President Joe Biden later said it publicly. But three U.S. officials told NBC News this week there is no evidence Russia has brought any chemical weapons near Ukraine. They said the U.S. released the information to deter Russia from using the banned munitions.

It’s one of a string of examples of the Biden administration’s breaking with recent precedent [!!!] by deploying declassified intelligence as part of an information war against Russia. The administration has done so even when the intelligence wasn’t rock solid, officials said, to keep Russian President Vladimir Putin off balance. Coordinated by the White House National Security Council, the unprecedented intelligence releases have been so frequent and voluminous, officials said, that intelligence agencies had to devote more staff members to work on the declassification process, scrubbing the information so it wouldn’t betray sources and methods.

Not that social media fare any better. As one expelled from Facebook (I think for posting links to my own site where relevant to a debate below a corporate media post – usually Economist, Business Insider, Wall St Journal or TFI Global) 4 I was especially appreciative of this:

Twitter consults with the US government when deciding what to censor, consults with US government-funded think tanks to determine what people see on the platform, conducts censorship in favor of US government narratives, and has the gall to label others “state-affiliated media”.

Twitter is state-affiliated media.

Lest I be seen as unduly harsh on liberals, I’ve had my biggest falling out over Ukraine with a man on the Marx-Leninist left – see my BTL exchanges with John Smith here. And it seems Caitlin has had a few run-ins of her own in that neck of the woods:

The other day a long-time lefty follower called me a bootlicker for saying the US military should not directly attack the Russian military in Ukraine. Opposing US military interventionism and World War 3 is bootlicking now. War propaganda is turning people’s brains into soup.

* * *

  1. My standard definition of modern imperialism applies – the export of monopoly capital from global north to south, and repatriation from south to north of profits.  Thus is the direct rule of colonialism largely (not completely) replaced by the indirect rule of economic and fiscal suzerainty. And of course, both forms of exploitation are underwritten by armed might which – note again the Orwellian triumph of narrative over the evidence of post WW2 history – is sold to us as “defence”.
  2. Here’s another adage: easier to fool a man than convince him he’s been fooled.
  3. Since I’m in the groove for armchair psychological observations, let me add that last night I watched the Netflix two part documentary on Jimmy Savile.

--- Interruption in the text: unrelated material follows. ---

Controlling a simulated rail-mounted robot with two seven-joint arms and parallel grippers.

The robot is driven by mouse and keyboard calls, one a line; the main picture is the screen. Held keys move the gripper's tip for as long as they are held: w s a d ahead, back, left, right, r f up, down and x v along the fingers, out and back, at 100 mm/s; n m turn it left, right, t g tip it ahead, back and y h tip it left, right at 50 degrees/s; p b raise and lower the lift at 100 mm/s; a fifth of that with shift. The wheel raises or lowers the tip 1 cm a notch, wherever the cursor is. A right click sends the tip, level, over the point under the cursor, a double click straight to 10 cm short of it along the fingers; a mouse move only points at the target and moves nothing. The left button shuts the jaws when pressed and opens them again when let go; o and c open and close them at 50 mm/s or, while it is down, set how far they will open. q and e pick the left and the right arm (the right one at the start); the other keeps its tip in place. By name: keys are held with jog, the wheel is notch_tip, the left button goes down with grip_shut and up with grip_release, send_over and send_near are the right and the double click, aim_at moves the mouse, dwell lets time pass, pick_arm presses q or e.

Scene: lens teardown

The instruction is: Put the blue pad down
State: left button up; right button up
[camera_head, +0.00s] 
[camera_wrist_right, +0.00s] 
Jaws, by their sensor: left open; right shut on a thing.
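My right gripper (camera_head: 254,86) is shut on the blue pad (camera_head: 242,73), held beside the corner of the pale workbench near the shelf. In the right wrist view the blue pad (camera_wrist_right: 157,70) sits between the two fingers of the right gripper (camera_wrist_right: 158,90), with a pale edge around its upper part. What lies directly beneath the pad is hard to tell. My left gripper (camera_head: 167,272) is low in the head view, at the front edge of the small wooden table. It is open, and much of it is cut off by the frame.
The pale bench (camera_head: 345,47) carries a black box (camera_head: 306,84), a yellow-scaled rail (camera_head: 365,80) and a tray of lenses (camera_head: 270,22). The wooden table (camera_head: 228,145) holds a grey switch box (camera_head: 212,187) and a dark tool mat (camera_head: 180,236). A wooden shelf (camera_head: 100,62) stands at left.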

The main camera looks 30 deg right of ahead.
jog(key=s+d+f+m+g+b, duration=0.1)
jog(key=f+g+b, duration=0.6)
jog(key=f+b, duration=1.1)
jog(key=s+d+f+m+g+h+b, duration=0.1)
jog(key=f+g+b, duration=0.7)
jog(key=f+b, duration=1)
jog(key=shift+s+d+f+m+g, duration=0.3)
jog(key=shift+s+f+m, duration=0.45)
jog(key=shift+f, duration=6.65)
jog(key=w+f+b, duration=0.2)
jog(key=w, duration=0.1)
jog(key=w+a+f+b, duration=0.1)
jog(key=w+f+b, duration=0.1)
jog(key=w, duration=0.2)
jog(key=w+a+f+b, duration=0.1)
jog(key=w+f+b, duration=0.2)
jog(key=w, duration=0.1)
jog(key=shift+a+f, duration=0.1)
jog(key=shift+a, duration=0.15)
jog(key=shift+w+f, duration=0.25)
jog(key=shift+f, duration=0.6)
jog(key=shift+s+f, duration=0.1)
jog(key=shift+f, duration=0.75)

To be honest the man went up in my estimation. Oops – I’d better explain myself. Even as a child I’d groaned whenever it was his stint on Top of the Pops. Murray, Freeman and Blackburn were fine by me but Savile struck me – and his later antics on Jim’ll Fix It and at Leeds and Stoke Mandeville never changed this view in adulthood – as weirdly talentless: substituting for creativity a manic energy. Last night’s viewing changed that. The man was brilliant, quite brilliant. Relevance? As the documentary shows repeatedly, Jimmy was forever telling us exactly what he was about. One contemporaneous observer did – unlike Janet Street Porter, as featured in my 2015 post, Kruschev on doing the right thing say exactly what she thought at the time – “it’s like there’s two of him, but the one he hides away keeps breaking into the one he shows the world.”  Indeed. And as it was with Uncle Jimmy, so is it with Uncle Sam. See the Madeleine Albright, Hillary Clinton and Mike Pompeo short clips – and above all that of Reagan’s head of CIA in Latin America, Duane Clarridge – in The day Pilger met the CIA chiefAs for that Netflix offering, if you haven’t seen it, get Jim to fix it. Like the US Empire as skewered by Mr Pinter, here was an unspeakable criminal hiding right out in the open.

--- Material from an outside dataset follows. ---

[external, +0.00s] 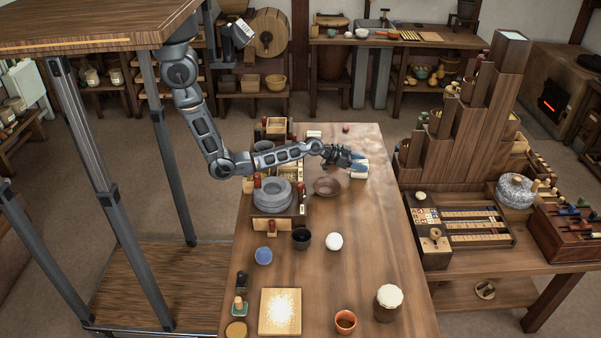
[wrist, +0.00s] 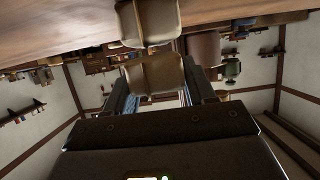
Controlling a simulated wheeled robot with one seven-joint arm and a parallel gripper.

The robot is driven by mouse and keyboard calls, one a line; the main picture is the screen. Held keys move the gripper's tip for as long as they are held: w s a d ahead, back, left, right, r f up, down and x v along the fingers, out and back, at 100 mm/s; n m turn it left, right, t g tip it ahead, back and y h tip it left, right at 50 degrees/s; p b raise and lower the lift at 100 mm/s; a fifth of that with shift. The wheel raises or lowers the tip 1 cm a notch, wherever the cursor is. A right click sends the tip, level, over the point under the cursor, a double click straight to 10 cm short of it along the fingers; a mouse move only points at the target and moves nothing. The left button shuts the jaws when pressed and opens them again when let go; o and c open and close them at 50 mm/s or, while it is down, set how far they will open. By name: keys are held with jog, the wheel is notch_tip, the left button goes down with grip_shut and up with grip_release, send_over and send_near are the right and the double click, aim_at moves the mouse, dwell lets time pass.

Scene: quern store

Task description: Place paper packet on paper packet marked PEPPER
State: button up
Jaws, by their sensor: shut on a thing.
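My gripper (external: 345,156) is over the far part of the long wooden table, its fingers shut on a pale tan paper packet. In the wrist view the held packet (wrist: 155,76) sits between the two fingertips of my gripper (wrist: 158,98). A second tan packet (wrist: 148,22) stands against the table surface, directly in line with the held one. No PEPPER lettering can be read.
The wrist view is upside down, with the table (wrist: 60,30) along the top. A shallow brown bowl (external: 327,187) lies close by, nearer the camera. A grey stone quern (external: 272,195) stands to the left. A stepped wooden shelf (external: 465,140) rises on the right. Table right of the bowl is clear.

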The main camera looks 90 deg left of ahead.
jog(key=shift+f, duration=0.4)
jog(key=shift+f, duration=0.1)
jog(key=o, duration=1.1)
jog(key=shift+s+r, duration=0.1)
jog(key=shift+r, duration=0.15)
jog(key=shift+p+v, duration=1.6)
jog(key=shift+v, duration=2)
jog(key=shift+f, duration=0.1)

  4. Years ago I was put on “pre moderation” at the Guardian. My comments below the line at that organ, though it’s a very long time since I last felt inclined to bother, must await approval. As with Facebook I wasn’t told the nature of my transgression; simply referred to a generic list of offences, none of which I’d committed. Here too I have to guess that my sin was that of linking back to my own site – a non commercial entity – when relevant to the topic discussed.

2 Replies to “Ukraine: “turning brains to soup”

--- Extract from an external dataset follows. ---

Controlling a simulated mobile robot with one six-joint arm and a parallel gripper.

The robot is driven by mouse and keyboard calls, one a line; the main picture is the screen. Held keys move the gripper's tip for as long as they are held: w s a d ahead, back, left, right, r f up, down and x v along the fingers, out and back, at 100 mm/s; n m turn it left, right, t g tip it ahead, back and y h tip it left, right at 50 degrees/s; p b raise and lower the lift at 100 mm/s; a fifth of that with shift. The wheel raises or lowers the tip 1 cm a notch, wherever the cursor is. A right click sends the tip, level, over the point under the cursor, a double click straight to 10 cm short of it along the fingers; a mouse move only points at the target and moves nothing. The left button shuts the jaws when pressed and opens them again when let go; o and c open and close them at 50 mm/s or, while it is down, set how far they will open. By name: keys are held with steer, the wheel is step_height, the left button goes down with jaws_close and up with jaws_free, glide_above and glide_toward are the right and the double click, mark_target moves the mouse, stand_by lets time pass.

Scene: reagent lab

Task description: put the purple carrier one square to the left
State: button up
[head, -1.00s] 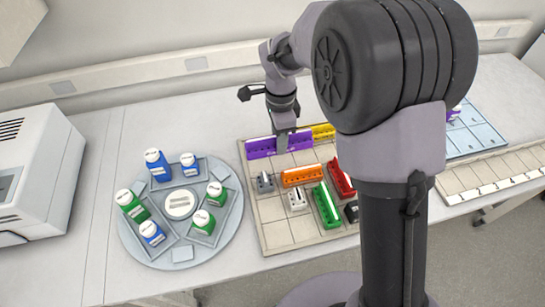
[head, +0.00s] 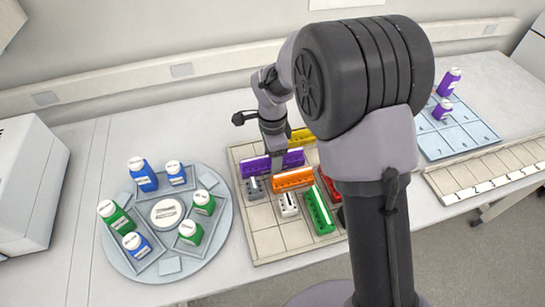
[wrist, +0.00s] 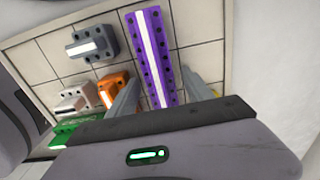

  1. In the present climate the removal from Facebook might well in the long run prove a blessing in disguise?

    Having managed to resume posting on GETTR following a two week period between 7-21 March when for reasons unknown I was unable to submit or repost I woke up this morning to find I had been followed by this guy:

    https://en.wikipedia.org/wiki/Guo_Wengui

    I looked him up because reading his timeline it was obvious his position was anti-Russian/anti-Chinese Governments and pro-Ukraine. Given I’ve posted reams of stuff which is the opposite of this blokes position a certain well known ditty from Gilbert and Sullivan’s Mikado sprang immediately to mind (though, to be honest, I’ve been on so many lists over the years I’ve lost count).

    If you don’t hear from me for a while you know the SBU have got me.

    • removal from Facebook might well in the long run prove a blessing in disguise?

      Well now, some three weeks after my banishment, I bear living witness that there’s life after FB. What I most miss are alerts to material for my blogsite, but I’m gradually replacing these – not least through links below the line here, as supplied by you, bevin and others, and tip-offs like those recent ones by my pal at Sheffield Hallam.